The chief risk officer of Swiss bank UBS is leaving to focus on his photography business and pursue opportunities in academia, the firm announced on Tuesday.
Christian Bluhm’s exit won’t take him far from UBS. The executive, who has held the CRO position at the bank since 2016, is opening a studio and gallery in Zurich’s historic center, close to UBS’s headquarters, according to the Financial Times.
The bank tapped Damian Vogel, chief risk officer for UBS’s global wealth management business to take Bluhm’s place at the beginning of May, the bank said in a statement.
Bluhm will work with Vogel over the coming months to ensure a smooth transition, the bank said.
Bluhm developed an interest in photography after a friend showed him how to capture a photo of the Big Dipper star constellation, Bluhm wrote on his website, according to the Financial Times.
“That experience fascinated me so much that I started a never-ending journey into professional photography,” Bluhm wrote.

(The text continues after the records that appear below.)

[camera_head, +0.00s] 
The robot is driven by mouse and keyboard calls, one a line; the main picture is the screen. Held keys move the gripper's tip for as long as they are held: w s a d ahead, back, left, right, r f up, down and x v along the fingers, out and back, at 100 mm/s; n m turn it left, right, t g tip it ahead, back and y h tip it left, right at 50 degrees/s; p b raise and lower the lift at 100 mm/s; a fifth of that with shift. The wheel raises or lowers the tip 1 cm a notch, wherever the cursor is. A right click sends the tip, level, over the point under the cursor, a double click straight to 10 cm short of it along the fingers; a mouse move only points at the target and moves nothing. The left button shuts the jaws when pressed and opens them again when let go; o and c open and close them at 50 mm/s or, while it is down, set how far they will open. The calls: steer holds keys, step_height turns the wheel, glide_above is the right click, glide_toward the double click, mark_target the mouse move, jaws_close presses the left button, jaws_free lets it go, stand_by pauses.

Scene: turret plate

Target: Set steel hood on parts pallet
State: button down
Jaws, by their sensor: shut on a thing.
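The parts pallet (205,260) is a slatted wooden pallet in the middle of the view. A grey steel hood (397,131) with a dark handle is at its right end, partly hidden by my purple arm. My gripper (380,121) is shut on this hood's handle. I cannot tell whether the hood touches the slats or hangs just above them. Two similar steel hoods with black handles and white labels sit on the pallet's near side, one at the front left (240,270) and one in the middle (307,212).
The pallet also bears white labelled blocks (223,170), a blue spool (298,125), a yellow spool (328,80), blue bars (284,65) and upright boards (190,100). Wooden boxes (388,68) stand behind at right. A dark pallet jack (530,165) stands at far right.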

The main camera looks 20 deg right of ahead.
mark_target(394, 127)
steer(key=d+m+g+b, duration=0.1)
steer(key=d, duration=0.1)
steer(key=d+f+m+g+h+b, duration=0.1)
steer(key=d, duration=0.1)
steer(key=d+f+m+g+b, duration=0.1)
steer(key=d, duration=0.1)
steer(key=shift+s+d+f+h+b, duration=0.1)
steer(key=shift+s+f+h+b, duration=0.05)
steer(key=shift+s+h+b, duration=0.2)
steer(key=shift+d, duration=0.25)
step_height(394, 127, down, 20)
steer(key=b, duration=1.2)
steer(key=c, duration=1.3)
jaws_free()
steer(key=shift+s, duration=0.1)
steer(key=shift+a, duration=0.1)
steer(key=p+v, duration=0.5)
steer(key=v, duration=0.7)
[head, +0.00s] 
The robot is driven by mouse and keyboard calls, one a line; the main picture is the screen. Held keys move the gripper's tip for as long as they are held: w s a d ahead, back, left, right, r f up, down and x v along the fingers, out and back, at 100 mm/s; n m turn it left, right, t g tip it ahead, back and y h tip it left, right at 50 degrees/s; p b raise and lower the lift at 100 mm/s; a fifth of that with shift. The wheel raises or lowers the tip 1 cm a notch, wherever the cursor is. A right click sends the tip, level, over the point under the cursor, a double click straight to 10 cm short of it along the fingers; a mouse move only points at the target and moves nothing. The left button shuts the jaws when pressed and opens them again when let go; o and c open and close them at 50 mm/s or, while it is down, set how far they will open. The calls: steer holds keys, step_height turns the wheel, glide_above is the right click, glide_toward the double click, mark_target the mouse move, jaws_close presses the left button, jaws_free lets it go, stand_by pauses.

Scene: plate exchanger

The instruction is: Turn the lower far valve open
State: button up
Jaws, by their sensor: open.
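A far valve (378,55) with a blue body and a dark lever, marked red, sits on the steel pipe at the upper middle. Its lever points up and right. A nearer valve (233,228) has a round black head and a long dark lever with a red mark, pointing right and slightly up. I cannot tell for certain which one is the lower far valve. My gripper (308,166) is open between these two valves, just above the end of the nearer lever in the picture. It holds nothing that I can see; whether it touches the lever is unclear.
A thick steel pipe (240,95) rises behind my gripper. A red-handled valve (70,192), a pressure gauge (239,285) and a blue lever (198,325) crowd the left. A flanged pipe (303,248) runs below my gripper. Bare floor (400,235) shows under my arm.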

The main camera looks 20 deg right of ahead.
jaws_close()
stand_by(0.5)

“I’m delighted to welcome Damian Vogel to the UBS Group Executive Board as our new Group Chief Risk Officer. With his strong track record, in-depth risk expertise, and experience across all asset classes, Damian is ideally suited to lead our risk function into the future,” UBS Group CEO Ralph Hamers said in a statement on Tuesday. “I’d also like to personally thank Christian for his leadership and commitment over the last six years and for the significant contributions he and his team have made to our sustainable performance through active risk management. I wish him all the best for the future.”
The CRO transition comes as Hamers has made several changes to the bank’s executive team in the two years since taking over as its chief executive, replacing Sergio Ermotti.
Under Hamers’ leadership, UBS this summer named Naureen Hassan its new head of the Americas and promoted Iqbal Khan to head the bank’s wealth management division.
Hamers, the former chief of Dutch bank ING, has taken steps to open UBS to a broader swath of everyday-affluent users, in addition to its historic focus on lending to the super wealthy.
That mission, however, suffered a setback in September when UBS’s $1.4 billion acquisition of U.S. robo-adviser Wealthfront abruptly fell through.
The deal, which was expected to close in December, would have added more than $27 billion in assets under management to UBS’s portfolio, and given the Swiss bank access to Wealthfront’s 470,000 clients — many of whom are in the coveted millennial and Gen Z demographics.
The companies did not provide a reason behind the disintegration of the deal, announced in January.